— Start Data —

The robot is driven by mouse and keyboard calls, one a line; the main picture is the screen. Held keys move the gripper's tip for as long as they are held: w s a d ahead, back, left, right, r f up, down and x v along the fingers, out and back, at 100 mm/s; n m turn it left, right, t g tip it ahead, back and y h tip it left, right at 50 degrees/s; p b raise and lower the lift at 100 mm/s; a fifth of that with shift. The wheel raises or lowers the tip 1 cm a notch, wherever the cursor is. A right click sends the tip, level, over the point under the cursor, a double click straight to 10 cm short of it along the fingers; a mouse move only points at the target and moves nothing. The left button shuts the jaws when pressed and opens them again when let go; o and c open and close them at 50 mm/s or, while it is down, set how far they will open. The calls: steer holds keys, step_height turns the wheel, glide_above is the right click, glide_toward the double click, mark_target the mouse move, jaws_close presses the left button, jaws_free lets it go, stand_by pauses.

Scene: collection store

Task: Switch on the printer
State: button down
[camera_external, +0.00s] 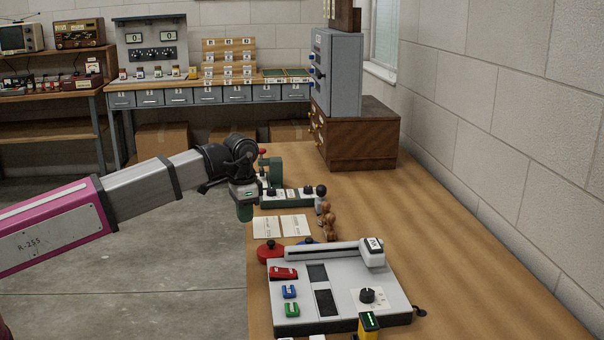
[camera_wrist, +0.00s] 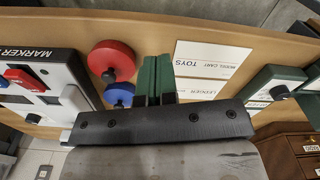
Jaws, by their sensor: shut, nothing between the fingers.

— End Data —

▶ What this task involves:
Count the lines of the material that include the word "down", then state only the total.

▶ Solution:
2